- What is being asked:
Each line from the one containing "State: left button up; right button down" through the end of the listing below must be copied exactly; pictures are excluded.

- Source excerpt:
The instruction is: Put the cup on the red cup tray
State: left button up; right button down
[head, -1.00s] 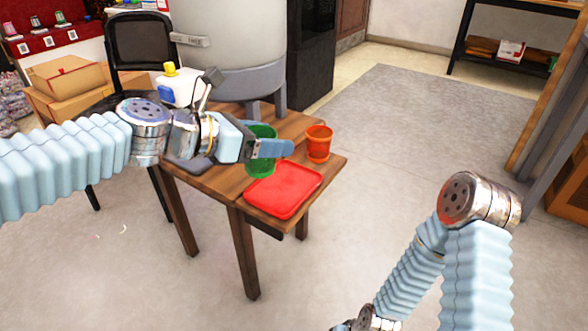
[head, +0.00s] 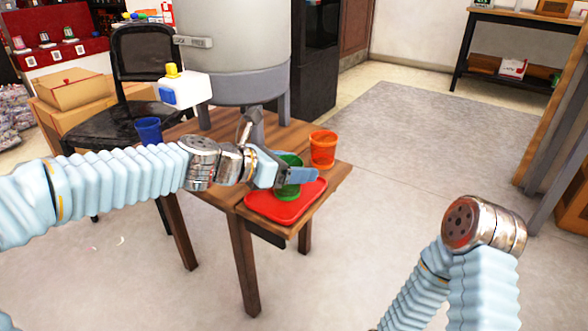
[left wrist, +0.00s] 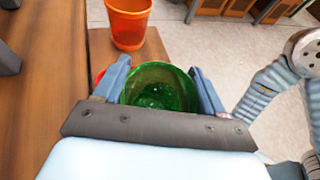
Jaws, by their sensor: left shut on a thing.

- Response below:
State: left button up; right button down
[head, -1.00s] 
[head, +0.00s] 
[left wrist, +0.00s] 
Jaws, by their sensor: left shut on a thing.

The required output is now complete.